| What is being asked |
Look through the listing below and report how many lines contain "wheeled", as a bare number.

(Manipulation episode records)
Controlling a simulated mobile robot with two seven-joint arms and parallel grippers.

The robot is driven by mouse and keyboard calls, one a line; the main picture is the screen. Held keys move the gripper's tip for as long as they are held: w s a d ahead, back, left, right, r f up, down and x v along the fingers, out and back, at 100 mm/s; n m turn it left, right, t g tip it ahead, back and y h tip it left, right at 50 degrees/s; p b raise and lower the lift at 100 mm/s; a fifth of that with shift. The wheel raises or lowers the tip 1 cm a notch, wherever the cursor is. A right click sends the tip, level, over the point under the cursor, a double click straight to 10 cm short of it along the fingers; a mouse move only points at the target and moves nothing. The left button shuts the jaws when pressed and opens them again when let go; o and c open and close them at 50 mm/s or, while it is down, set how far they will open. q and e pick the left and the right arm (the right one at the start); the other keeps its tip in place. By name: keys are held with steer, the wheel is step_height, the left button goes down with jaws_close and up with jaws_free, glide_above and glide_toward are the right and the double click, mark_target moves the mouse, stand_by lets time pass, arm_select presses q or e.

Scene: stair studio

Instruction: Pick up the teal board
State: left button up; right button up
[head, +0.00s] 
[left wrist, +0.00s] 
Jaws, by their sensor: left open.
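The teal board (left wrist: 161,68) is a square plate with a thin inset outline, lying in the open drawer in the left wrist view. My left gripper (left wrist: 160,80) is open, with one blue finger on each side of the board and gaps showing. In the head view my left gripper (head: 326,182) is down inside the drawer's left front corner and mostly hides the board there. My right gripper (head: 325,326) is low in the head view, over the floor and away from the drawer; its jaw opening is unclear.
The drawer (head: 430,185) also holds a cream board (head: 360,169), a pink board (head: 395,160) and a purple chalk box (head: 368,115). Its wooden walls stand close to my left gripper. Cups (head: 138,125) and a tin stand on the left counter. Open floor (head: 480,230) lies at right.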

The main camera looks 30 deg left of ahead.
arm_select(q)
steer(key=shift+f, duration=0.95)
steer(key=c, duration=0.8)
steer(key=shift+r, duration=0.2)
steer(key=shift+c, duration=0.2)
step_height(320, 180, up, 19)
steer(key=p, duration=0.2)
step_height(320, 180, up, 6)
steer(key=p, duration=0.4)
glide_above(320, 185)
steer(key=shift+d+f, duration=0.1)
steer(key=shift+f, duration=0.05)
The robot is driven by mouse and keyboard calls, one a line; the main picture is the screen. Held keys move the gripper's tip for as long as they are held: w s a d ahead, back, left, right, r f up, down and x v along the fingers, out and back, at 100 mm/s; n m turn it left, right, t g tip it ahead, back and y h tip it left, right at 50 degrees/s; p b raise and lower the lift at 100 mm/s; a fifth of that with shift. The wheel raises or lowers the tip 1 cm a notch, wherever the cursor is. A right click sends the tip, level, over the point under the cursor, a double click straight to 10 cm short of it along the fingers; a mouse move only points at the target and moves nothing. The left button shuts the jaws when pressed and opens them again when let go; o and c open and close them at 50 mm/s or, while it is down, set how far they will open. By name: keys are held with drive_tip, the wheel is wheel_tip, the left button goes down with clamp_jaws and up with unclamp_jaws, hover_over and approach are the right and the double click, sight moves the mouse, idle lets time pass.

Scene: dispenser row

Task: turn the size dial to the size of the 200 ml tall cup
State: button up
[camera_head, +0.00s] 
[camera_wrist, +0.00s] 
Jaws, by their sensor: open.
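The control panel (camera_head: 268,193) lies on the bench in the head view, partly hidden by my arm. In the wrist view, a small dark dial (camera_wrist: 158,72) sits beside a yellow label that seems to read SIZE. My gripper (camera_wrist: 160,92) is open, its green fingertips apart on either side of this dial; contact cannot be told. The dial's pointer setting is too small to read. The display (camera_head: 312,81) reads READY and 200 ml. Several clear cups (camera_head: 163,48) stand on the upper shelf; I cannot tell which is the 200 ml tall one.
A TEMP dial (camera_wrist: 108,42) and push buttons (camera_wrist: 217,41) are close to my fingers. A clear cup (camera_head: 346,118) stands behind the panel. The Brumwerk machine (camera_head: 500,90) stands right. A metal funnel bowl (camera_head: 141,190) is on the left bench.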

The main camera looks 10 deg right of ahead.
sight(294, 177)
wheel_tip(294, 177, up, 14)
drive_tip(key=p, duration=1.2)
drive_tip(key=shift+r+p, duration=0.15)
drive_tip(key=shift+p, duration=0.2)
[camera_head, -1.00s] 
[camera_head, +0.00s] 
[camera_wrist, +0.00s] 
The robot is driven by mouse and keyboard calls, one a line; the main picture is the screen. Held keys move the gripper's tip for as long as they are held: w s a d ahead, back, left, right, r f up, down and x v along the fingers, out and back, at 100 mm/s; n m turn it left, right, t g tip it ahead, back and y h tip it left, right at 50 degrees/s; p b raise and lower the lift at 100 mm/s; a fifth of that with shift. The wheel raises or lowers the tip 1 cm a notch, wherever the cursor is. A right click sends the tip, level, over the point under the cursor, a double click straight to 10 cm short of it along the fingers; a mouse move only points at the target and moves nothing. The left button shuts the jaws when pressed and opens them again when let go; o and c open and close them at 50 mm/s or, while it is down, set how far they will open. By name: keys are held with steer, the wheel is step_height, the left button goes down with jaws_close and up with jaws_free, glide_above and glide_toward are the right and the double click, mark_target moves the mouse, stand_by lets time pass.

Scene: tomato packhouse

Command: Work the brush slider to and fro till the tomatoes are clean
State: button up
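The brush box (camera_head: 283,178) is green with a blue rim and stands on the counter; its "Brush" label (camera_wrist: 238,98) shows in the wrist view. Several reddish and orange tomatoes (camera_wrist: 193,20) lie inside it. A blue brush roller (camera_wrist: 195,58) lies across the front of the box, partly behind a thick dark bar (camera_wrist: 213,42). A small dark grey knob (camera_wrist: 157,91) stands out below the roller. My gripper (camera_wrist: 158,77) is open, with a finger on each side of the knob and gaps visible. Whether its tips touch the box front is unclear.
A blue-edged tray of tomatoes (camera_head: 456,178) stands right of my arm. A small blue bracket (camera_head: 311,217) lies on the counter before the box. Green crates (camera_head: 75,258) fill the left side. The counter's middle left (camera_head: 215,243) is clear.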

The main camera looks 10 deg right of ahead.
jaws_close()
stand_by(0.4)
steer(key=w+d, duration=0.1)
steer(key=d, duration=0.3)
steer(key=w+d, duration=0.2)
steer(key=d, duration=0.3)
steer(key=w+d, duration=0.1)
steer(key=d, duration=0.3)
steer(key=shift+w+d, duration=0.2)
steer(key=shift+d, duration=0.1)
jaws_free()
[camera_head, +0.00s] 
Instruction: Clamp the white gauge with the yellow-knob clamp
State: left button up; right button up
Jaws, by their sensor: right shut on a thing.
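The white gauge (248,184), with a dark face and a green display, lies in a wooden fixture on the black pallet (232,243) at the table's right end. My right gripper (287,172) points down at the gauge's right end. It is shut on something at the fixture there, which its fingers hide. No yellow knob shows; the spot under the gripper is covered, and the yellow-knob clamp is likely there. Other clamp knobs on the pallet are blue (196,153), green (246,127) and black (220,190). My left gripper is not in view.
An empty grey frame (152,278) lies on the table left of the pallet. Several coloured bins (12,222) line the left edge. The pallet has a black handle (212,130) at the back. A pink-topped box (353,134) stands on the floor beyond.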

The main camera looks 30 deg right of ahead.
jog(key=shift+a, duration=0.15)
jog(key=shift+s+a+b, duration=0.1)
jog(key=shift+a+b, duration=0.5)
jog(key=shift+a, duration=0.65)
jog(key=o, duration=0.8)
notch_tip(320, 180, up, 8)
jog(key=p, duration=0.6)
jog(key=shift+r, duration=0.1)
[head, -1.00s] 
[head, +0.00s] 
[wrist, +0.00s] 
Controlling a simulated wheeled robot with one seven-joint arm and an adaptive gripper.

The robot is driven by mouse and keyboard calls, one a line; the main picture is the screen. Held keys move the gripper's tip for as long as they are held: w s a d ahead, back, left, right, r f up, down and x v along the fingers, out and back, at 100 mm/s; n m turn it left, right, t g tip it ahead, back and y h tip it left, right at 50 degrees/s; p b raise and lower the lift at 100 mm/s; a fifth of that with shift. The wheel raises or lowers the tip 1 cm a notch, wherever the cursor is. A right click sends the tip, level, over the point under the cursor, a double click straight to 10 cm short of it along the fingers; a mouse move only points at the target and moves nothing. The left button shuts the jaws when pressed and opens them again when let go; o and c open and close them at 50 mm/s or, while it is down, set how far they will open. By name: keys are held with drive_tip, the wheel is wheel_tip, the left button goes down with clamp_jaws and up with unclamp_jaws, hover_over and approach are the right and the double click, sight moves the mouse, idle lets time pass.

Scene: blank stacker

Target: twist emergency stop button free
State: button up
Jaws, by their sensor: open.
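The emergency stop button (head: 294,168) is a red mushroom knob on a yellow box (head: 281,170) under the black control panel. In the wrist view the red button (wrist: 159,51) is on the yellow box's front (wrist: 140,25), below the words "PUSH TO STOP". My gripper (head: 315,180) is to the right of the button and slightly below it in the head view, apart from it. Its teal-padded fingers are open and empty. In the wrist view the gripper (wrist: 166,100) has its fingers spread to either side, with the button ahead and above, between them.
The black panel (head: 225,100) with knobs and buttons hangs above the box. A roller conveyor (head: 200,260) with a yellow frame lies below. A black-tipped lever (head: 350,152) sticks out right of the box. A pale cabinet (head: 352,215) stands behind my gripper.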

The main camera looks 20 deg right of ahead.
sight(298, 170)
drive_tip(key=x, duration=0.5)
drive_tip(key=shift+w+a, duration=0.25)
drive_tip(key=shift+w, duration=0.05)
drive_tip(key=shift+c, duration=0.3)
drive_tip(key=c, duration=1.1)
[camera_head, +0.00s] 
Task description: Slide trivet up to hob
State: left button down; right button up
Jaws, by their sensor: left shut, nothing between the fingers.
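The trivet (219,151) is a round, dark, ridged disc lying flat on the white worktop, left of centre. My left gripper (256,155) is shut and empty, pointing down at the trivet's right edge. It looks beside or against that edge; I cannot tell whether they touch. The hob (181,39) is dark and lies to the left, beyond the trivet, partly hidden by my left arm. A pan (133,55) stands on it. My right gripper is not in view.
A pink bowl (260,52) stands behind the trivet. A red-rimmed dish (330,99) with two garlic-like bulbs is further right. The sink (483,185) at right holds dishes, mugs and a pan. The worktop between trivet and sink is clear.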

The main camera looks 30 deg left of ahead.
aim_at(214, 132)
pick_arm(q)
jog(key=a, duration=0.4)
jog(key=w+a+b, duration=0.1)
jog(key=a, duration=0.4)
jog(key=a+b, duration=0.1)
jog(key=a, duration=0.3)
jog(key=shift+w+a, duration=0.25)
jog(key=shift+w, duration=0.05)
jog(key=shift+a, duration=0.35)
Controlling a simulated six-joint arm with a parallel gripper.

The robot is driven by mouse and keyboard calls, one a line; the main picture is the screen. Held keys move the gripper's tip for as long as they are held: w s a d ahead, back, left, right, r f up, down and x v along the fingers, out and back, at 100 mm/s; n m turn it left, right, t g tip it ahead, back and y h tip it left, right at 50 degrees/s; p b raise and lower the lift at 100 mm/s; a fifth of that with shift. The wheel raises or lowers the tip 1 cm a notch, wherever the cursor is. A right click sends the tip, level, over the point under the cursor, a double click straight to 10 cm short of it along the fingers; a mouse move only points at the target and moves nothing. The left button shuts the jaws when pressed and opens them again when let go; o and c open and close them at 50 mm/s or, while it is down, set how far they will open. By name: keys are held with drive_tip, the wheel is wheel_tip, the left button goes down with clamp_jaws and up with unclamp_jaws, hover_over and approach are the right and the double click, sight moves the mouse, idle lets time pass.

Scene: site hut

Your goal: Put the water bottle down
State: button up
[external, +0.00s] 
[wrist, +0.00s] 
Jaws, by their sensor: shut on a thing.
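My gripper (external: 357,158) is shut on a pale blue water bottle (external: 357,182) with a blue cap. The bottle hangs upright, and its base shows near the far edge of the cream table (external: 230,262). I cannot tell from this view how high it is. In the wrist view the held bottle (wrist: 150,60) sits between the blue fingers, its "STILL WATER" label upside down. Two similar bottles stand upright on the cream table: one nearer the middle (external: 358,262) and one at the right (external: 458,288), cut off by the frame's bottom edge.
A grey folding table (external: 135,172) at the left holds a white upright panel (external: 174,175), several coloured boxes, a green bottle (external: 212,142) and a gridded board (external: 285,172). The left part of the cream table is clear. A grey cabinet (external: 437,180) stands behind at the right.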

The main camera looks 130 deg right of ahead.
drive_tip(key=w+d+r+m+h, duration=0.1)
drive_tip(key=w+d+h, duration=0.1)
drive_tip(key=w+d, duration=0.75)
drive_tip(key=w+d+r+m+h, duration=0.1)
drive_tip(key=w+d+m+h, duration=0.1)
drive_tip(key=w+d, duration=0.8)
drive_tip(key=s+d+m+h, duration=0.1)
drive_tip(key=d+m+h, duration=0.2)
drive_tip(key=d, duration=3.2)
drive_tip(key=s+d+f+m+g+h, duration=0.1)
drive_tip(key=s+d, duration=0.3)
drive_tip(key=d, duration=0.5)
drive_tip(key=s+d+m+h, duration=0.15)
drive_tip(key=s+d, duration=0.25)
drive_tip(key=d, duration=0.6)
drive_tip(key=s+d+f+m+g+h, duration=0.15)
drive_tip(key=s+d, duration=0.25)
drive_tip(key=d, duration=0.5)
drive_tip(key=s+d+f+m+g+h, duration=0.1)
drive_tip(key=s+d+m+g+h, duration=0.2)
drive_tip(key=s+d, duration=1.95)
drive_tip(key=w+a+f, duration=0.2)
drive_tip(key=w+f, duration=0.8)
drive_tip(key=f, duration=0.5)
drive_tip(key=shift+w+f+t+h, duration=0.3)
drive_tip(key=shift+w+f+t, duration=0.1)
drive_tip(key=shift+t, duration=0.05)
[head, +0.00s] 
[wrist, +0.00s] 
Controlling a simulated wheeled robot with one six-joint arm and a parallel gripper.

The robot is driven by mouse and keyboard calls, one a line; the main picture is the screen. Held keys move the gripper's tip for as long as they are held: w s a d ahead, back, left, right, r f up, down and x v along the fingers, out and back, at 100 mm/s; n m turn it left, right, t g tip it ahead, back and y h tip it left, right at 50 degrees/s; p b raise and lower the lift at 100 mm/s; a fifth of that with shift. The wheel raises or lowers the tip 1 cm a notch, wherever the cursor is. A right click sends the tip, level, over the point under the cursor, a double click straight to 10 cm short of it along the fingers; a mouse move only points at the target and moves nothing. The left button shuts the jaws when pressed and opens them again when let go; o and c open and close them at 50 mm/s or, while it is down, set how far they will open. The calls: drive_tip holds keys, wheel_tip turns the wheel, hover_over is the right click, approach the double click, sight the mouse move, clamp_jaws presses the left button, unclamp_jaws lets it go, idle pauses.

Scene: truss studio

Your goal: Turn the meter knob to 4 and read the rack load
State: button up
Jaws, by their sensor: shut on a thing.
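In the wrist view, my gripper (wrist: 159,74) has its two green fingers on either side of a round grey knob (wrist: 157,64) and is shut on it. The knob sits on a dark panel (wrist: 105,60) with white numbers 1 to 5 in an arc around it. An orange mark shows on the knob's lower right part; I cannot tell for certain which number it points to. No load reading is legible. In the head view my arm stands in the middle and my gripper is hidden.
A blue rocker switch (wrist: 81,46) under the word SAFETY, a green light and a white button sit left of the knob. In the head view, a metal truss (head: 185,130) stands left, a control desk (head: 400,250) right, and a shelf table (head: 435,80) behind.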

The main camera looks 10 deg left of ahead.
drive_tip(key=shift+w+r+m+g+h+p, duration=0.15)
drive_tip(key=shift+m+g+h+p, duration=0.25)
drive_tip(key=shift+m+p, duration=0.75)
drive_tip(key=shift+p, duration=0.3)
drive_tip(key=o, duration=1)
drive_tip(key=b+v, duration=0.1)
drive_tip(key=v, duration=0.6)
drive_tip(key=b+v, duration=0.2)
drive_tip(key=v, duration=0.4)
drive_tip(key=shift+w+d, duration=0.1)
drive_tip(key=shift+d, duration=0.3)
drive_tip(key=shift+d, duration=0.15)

| Full answer |
2